■ To do ■
Give every line back verbatim, dropping all images.
○ ○ ○ ○ ○ ○ ○
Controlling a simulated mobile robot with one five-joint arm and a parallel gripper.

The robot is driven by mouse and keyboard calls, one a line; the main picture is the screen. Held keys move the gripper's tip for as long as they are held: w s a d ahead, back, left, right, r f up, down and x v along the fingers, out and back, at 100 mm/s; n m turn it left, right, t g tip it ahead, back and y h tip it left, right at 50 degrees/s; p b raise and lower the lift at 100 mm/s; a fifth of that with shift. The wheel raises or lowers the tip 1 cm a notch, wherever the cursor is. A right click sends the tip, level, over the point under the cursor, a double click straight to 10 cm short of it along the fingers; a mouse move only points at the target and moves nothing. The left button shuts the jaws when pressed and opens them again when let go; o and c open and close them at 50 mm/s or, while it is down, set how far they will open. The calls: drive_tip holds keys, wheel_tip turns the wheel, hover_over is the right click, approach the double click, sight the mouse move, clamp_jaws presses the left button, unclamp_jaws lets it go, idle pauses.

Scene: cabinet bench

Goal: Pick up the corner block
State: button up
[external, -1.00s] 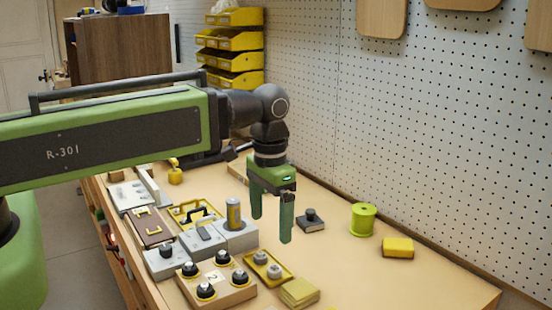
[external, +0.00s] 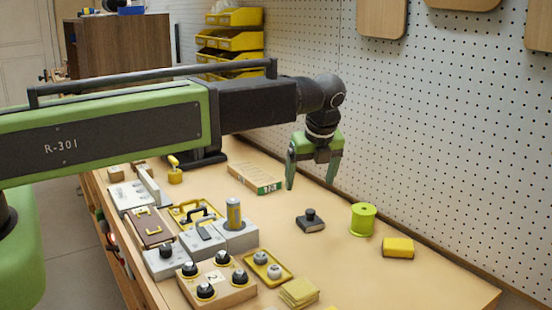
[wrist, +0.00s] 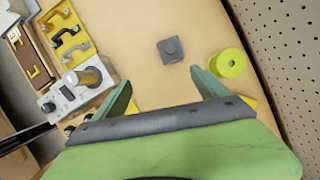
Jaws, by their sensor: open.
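The small dark grey block with a round black knob on top (external: 311,222) seems to be the corner block. It sits upright on the bench, left of the lime-green spool. In the wrist view the block (wrist: 171,49) lies beyond my fingertips, roughly between their lines. My gripper (external: 311,185) is open and empty, pointing down above the bench, above the block in the external view. In the wrist view its two green fingers (wrist: 160,80) are spread wide with bare bench between them. Nothing hides the block.
Grey fixtures with a yellow cylinder (external: 234,212) stand left. A flat box (external: 255,178) lies behind. The pegboard wall (external: 450,130) bounds the right.

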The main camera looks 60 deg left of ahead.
○ ○ ○ ○ ○ ○ ○
■ Complete output ■
Controlling a simulated mobile robot with one five-joint arm and a parallel gripper.

The robot is driven by mouse and keyboard calls, one a line; the main picture is the screen. Held keys move the gripper's tip for as long as they are held: w s a d ahead, back, left, right, r f up, down and x v along the fingers, out and back, at 100 mm/s; n m turn it left, right, t g tip it ahead, back and y h tip it left, right at 50 degrees/s; p b raise and lower the lift at 100 mm/s; a fifth of that with shift. The wheel raises or lowers the tip 1 cm a notch, wherever the cursor is. A right click sends the tip, level, over the point under the cursor, a double click straight to 10 cm short of it along the fingers; a mouse move only points at the target and moves nothing. The left button shuts the jaws when pressed and opens them again when let go; o and c open and close them at 50 mm/s or, while it is down, set how far they will open. The calls: drive_tip holds keys, wheel_tip turns the wheel, hover_over is the right click, approach the double click, sight the mouse move, clamp_jaws presses the left button, unclamp_jaws lets it go, idle pauses.

Scene: cabinet bench

Goal: Pick up the corner block
State: button up
[external, -1.00s] 
[external, +0.00s] 
[wrist, +0.00s] 
Jaws, by their sensor: open.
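The small dark grey block with a round black knob on top (external: 311,222) seems to be the corner block. It sits upright on the bench, left of the lime-green spool. In the wrist view the block (wrist: 171,49) lies beyond my fingertips, roughly between their lines. My gripper (external: 311,185) is open and empty, pointing down above the bench, above the block in the external view. In the wrist view its two green fingers (wrist: 160,80) are spread wide with bare bench between them. Nothing hides the block.
Grey fixtures with a yellow cylinder (external: 234,212) stand left. A flat box (external: 255,178) lies behind. The pegboard wall (external: 450,130) bounds the right.

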The main camera looks 60 deg left of ahead.

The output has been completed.